Objective | Nothing but the lines from the one containing "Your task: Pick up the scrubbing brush" down to the one containing "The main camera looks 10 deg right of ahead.", both included, should be echoed, and each exactly as it stands.

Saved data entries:
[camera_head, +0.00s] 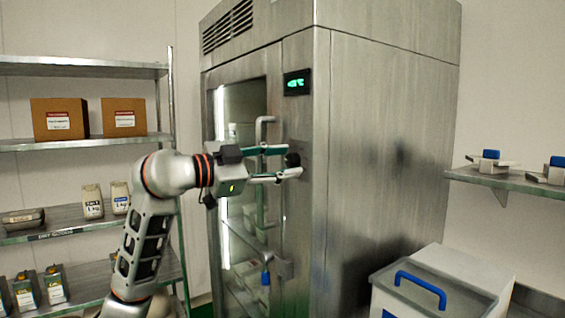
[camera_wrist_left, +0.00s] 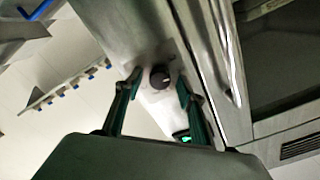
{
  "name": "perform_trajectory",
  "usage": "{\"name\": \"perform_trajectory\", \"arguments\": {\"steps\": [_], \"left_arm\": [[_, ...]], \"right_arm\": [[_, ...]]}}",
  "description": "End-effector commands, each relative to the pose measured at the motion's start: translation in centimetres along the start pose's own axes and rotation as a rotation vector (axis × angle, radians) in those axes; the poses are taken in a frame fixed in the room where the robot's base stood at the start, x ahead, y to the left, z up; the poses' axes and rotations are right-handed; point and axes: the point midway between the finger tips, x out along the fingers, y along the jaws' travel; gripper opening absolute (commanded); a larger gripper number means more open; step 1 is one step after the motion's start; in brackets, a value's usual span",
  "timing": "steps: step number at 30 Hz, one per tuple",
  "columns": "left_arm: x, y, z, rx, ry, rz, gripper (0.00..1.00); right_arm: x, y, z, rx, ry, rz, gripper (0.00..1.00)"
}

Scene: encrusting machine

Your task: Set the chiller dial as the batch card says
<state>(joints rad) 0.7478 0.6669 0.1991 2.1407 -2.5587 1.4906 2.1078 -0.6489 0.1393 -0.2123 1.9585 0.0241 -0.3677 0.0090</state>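The chiller (camera_head: 365,150) is a tall steel cabinet with a glass door on its front. A small black display with green characters (camera_head: 297,83) sits high on its front panel. The black dial (camera_head: 293,160) is below the display, right beside the left gripper's fingertips. In the left wrist view the dial (camera_wrist_left: 160,79) lies between the spread fingers, just past their tips. My left gripper (camera_head: 285,162) is open, in front of the front panel; it also shows in the left wrist view (camera_wrist_left: 158,90). The batch card is not seen. My right gripper is not in view.
The door handle (camera_head: 264,130) is close behind the left gripper. A shelf rack (camera_head: 80,140) with boxes, bags and tins stands at the left. A white bin with a blue handle (camera_head: 440,285) stands at the lower right, below a wall shelf (camera_head: 515,183).

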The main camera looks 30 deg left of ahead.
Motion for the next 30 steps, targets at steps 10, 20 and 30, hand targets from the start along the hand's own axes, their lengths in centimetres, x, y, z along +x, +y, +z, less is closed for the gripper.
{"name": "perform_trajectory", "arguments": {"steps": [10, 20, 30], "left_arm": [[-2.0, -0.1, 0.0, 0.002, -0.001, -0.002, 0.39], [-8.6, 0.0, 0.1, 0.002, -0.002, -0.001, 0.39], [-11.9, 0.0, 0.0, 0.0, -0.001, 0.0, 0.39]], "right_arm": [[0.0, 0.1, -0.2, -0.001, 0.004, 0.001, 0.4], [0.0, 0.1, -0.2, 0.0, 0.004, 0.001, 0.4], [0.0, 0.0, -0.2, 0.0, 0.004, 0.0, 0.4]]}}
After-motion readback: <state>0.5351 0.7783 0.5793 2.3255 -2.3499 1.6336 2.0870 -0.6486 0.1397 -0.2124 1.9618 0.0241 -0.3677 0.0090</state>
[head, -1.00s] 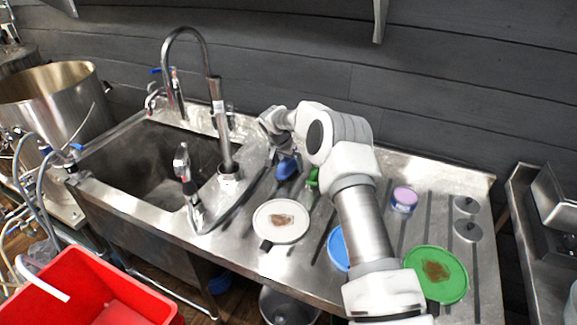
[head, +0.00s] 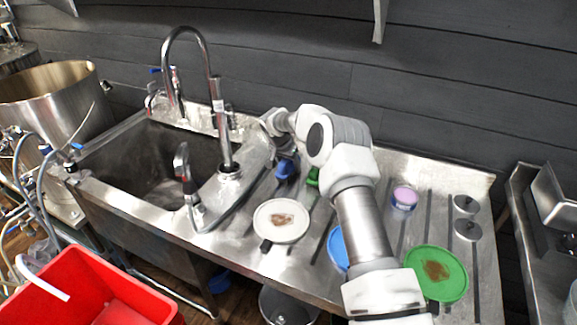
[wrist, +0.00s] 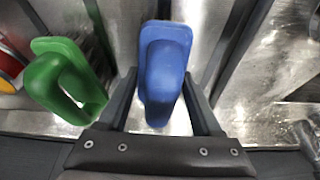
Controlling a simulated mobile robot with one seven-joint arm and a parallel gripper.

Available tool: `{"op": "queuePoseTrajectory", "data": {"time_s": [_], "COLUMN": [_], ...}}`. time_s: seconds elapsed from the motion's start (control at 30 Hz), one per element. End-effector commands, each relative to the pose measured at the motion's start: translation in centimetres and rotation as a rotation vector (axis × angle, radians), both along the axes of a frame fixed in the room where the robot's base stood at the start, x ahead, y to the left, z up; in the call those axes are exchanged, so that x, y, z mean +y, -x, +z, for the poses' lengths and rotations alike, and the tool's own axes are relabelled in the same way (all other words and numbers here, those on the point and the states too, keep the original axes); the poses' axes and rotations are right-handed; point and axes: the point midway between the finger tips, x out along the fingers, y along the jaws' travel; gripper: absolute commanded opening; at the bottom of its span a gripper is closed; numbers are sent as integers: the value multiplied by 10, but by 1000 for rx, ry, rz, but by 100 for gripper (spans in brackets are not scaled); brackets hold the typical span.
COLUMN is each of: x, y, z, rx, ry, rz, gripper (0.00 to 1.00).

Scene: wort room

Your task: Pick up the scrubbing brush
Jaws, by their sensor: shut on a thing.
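The scrubbing brush (wrist: 166,62) is blue and stands between the two fingers of my gripper (wrist: 161,82) in the wrist view. The fingers are shut on it, one at each side. In the head view the blue brush (head: 286,169) shows under my gripper (head: 283,150), on or just above the steel drainboard, right of the sink; I cannot tell whether it touches the board. My wrist hides part of the gripper in the head view.
A green item with a loop handle (wrist: 66,80) is close beside the brush. A white plate (head: 300,232), a green plate (head: 455,268), a blue plate (head: 337,248) and a purple-topped tub (head: 404,197) are on the drainboard (head: 385,230). A tall faucet (head: 217,110) rises left of my arm.

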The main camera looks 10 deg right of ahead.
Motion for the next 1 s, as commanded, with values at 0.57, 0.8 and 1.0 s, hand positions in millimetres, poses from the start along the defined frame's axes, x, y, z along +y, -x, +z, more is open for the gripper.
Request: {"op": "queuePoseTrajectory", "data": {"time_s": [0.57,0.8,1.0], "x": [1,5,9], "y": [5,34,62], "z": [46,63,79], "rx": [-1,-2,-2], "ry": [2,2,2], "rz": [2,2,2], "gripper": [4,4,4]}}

Completed exercise |
Your task: Pick up the scrubbing brush
Jaws, by their sensor: shut on a thing.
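The scrubbing brush (wrist: 166,62) is blue and stands between the two fingers of my gripper (wrist: 161,82) in the wrist view. The fingers are shut on it, one at each side. In the head view the blue brush (head: 286,169) shows under my gripper (head: 283,150), on or just above the steel drainboard, right of the sink; I cannot tell whether it touches the board. My wrist hides part of the gripper in the head view.
A green item with a loop handle (wrist: 66,80) is close beside the brush. A white plate (head: 300,232), a green plate (head: 455,268), a blue plate (head: 337,248) and a purple-topped tub (head: 404,197) are on the drainboard (head: 385,230). A tall faucet (head: 217,110) rises left of my arm.

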The main camera looks 10 deg right of ahead.

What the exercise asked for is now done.